When teachers are less than appealing, it's often because they lack the ability to clearly communicate, don't manage their classes well, are unorganized and don't connect with students. "Teaching only for the summers off" is how one teacher described an inadequate colleague.

Barbara Swanson, interim dean of the School of Education at Hamline University in St. Paul, has taught students and then teachers for 40 years. Her first qualification, as with most others, is subject matter mastery, closely followed by the ability to translate that knowledge student-by-student.

Kenneth Dragseth, a former Edina school superintendent who now helps school districts find top leaders, listed being a team player and lifelong learner as important qualities, along with working well with students of all backgrounds.

By contrast, people become poor teachers when they are "unwilling to put in the hard effort it takes to be good," and "rigid and inflexible in dealing with students, staff and parents," Dragseth said.

The view from current teachers is only slightly different. Christine Dease, an art teacher at Woodbury High School and this year's recipient of the local Chamber of Commerce's Secondary Educator of the Year, informally surveyed her colleagues and found they said the top qualification to be the simple enjoyment of being around kids.

View depends on perspective

The view of whether someone is a good teacher may depend on where you sit, Dease said. Some teachers connect very well with students but may not keep up well with the administrative demands of the job; others may not communicate sufficiently with parents.

"Teachers say the best thing they like about school is teaching the kids," Dease said. "If they could do that and nothing else, they would probably stay in teaching longer."

Good teaching is more than transmitting knowledge. It is opening minds to learning, said Joe Nathan, director of the Institute for School Change at the University of Minnesota. It's about helping students to "decide they can learn and accomplish more than they previously thought possible," he said.

Education Minnesota, the union that represents the state's public school teachers, offered a list of attributes similar to the experts and teachers, and added that teachers should be appropriately licensed.
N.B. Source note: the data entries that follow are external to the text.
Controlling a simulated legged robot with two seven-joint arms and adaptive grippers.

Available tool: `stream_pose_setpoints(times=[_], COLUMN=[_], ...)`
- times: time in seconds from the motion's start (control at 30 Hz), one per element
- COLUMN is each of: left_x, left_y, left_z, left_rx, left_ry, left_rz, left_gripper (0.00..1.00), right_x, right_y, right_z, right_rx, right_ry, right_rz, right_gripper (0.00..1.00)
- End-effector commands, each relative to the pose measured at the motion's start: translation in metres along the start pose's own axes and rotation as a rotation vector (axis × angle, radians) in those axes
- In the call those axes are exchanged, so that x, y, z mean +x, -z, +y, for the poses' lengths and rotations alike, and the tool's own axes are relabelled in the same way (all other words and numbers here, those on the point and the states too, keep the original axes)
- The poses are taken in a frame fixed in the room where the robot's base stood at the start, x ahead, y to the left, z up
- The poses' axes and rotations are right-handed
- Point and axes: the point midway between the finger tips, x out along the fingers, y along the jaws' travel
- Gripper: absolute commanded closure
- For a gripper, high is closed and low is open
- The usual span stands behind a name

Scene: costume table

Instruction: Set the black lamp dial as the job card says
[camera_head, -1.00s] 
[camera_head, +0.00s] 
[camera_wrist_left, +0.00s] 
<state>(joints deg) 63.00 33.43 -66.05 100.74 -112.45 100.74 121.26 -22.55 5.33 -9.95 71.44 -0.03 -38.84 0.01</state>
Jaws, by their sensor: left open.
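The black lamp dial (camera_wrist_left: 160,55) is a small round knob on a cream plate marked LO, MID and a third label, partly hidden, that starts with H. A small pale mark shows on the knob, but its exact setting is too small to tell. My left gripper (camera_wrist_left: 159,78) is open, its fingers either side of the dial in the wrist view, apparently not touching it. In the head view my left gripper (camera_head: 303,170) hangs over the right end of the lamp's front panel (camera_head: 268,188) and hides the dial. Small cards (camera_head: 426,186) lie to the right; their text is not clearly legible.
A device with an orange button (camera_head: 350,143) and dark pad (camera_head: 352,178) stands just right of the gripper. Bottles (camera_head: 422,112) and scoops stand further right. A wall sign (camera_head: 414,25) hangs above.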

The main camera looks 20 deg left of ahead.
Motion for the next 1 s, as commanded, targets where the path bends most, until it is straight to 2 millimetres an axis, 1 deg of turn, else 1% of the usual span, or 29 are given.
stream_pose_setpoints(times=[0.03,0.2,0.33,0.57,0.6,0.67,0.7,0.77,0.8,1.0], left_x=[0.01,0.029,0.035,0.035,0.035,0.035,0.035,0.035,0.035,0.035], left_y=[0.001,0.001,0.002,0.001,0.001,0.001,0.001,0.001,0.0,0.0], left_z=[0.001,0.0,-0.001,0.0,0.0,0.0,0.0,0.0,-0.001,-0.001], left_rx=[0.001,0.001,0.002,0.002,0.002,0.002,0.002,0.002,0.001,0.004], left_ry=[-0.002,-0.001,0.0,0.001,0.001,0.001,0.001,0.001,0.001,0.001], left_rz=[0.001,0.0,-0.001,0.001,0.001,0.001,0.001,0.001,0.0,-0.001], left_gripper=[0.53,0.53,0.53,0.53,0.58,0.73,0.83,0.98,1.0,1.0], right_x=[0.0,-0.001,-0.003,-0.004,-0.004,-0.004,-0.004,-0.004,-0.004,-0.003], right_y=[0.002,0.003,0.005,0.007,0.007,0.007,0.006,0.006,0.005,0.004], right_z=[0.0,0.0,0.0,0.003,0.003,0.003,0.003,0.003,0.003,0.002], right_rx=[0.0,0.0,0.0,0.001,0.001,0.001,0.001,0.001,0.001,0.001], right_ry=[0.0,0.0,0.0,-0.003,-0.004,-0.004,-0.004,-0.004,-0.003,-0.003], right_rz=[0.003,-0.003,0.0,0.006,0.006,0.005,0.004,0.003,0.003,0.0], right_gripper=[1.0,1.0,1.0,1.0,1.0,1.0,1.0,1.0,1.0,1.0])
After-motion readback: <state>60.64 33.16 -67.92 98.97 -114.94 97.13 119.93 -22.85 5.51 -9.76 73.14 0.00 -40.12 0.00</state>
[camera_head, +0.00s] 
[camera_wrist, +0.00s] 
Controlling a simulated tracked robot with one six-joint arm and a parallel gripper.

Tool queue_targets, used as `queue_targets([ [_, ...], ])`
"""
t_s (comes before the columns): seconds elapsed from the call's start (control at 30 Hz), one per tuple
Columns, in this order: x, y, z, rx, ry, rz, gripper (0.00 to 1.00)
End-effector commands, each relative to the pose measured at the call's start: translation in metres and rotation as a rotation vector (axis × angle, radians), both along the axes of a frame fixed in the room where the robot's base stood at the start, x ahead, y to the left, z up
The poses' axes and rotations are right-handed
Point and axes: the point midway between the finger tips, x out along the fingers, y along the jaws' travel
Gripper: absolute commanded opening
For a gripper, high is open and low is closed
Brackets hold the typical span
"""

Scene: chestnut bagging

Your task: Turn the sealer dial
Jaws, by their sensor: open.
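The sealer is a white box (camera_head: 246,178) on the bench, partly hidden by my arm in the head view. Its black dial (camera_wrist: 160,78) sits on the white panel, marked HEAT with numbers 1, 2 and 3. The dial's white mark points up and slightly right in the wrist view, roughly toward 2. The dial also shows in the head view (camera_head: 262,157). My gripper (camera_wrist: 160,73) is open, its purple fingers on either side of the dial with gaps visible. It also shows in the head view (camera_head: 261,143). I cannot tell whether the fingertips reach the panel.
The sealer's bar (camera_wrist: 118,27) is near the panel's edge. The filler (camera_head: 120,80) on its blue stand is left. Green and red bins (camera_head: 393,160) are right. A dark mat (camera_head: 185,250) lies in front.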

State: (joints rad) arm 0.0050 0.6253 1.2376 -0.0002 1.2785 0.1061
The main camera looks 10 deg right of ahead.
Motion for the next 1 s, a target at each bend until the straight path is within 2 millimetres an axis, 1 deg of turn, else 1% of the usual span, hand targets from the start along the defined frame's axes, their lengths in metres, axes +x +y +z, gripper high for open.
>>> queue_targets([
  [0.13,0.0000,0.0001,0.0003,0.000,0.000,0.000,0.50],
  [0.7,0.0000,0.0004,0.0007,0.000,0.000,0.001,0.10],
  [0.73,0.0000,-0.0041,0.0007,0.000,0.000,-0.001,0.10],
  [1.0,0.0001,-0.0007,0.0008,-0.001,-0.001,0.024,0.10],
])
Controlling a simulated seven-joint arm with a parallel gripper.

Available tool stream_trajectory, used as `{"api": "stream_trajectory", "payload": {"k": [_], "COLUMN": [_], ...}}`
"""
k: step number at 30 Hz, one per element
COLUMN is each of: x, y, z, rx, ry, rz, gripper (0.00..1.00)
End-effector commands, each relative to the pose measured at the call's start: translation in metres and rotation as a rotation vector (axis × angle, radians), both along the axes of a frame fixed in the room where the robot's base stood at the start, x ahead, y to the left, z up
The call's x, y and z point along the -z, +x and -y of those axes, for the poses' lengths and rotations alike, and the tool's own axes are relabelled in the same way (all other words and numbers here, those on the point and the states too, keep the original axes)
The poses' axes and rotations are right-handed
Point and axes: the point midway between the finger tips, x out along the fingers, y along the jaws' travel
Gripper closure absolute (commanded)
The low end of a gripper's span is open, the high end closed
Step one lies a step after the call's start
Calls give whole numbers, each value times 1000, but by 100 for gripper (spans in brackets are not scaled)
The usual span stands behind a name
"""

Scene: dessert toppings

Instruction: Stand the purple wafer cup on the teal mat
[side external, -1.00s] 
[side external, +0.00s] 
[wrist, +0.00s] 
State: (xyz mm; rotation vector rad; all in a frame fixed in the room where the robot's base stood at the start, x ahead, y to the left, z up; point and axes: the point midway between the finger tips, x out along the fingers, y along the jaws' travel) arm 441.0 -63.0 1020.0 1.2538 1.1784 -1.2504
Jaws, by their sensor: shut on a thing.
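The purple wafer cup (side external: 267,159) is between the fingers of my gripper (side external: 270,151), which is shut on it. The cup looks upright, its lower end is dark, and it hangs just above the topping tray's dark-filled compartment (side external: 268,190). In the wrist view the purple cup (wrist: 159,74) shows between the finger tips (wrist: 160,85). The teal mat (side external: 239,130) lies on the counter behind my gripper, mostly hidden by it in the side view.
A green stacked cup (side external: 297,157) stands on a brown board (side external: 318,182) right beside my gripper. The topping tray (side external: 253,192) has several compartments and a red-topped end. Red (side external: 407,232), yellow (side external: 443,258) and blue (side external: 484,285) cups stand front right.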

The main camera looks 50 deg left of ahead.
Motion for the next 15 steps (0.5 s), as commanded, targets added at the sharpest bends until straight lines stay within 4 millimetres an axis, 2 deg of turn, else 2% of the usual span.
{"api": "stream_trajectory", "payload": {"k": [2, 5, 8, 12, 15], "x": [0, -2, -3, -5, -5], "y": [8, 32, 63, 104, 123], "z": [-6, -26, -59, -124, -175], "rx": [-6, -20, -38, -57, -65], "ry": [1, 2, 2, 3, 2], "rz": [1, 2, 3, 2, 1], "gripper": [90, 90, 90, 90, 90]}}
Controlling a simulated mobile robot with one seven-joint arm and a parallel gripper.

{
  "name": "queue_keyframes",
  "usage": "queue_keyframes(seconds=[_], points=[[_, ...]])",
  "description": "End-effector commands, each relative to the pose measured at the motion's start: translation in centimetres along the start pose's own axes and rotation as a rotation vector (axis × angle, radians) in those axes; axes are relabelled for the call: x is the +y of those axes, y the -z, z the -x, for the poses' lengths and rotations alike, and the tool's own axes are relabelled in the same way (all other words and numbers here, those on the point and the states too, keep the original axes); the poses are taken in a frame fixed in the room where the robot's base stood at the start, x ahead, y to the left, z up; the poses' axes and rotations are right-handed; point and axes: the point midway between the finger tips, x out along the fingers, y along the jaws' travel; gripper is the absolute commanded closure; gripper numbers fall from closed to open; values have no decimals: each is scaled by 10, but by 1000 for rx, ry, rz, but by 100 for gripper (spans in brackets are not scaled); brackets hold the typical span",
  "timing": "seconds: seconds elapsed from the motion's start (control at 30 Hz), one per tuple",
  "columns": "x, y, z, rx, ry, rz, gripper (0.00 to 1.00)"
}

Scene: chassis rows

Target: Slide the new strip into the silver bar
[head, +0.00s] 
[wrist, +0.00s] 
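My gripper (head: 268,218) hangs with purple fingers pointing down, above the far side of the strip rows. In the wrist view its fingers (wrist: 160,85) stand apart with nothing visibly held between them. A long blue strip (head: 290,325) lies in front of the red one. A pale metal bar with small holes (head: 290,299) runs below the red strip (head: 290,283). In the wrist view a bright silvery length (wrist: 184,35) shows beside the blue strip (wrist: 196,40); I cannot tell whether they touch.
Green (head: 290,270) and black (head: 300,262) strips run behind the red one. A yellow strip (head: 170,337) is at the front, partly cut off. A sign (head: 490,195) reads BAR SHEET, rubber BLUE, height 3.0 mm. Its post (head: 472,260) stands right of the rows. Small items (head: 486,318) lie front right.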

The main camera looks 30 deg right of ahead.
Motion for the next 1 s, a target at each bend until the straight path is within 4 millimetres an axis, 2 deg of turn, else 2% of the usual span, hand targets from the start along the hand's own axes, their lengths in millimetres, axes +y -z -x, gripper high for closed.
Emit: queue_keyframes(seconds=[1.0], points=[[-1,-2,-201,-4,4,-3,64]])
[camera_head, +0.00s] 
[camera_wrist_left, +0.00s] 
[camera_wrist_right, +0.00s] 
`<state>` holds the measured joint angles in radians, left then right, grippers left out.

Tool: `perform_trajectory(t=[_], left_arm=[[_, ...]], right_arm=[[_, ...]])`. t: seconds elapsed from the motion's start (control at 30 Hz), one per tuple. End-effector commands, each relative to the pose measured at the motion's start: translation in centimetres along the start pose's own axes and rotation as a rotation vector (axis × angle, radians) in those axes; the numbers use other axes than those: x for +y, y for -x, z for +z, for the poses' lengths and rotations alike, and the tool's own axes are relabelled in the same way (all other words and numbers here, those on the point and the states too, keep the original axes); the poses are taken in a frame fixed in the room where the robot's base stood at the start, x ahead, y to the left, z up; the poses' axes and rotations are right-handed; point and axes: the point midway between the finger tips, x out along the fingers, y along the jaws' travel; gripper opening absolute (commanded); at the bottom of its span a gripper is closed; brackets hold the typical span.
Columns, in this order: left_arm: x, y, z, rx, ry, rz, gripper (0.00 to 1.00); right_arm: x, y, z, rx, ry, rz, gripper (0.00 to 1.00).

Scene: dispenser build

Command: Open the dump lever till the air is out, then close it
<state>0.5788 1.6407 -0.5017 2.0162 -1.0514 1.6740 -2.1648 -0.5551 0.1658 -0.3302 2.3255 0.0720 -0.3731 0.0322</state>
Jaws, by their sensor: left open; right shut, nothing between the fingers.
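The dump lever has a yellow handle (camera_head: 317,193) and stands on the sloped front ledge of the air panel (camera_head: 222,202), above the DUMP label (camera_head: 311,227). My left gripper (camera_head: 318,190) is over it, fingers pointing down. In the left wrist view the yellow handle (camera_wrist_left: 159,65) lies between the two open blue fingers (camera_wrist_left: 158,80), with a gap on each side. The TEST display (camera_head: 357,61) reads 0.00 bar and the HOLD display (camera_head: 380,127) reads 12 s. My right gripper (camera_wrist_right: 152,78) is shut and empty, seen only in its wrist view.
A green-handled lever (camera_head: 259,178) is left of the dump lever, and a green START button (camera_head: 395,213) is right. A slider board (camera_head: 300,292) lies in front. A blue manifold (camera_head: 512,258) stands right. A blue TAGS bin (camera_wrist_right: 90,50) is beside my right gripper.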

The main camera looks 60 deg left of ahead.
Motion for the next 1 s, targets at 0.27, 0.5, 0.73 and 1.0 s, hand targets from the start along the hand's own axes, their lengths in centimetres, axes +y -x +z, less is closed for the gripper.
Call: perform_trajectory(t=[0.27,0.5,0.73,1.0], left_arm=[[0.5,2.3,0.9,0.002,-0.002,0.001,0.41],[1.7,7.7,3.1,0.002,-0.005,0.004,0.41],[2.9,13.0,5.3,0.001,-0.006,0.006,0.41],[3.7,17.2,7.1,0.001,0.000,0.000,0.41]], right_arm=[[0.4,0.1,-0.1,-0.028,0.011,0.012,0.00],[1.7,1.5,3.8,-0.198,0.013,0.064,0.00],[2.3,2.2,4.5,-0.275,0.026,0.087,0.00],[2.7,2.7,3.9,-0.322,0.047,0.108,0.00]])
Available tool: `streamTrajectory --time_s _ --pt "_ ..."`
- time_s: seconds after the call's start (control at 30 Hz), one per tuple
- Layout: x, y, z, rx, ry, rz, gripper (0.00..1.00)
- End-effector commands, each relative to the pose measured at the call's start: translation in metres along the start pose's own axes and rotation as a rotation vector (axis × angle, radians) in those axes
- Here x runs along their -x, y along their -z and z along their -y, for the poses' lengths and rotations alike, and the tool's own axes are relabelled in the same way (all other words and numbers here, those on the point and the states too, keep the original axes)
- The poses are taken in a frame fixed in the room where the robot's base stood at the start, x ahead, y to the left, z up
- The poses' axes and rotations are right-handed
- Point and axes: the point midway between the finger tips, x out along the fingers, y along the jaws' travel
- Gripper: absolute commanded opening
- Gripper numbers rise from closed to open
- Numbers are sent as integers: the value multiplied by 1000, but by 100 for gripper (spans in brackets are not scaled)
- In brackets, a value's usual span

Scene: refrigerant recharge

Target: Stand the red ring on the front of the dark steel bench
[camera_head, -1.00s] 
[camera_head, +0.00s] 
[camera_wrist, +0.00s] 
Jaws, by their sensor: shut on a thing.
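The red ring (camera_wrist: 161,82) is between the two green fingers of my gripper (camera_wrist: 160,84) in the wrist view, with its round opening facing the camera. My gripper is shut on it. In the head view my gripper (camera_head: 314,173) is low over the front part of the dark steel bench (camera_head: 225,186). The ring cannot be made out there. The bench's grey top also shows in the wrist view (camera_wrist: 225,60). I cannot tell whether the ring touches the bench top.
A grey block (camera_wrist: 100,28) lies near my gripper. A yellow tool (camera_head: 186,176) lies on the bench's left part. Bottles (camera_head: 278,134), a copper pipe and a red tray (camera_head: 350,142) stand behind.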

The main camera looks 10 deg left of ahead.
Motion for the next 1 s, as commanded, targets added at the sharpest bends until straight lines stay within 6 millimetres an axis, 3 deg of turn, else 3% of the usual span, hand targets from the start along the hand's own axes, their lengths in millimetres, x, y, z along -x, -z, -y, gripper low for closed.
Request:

The organization also said that teachers who fall short of the necessary attributes should not be labeled "bad" but should be "offered mentoring, professional development, coaching from experienced teachers and administration, or, if all else failed, counseled out of the profession."

The experts agree that teaching has gotten more difficult, with more demands in recent years.

The biggest change in the profession during her career, says Hamline's Swanson, is that there has been much more research and progress in the field. "The profession is now stronger and has gotten better at determining best practices," she said. "I would like to go back and have these standards to which I would hold myself."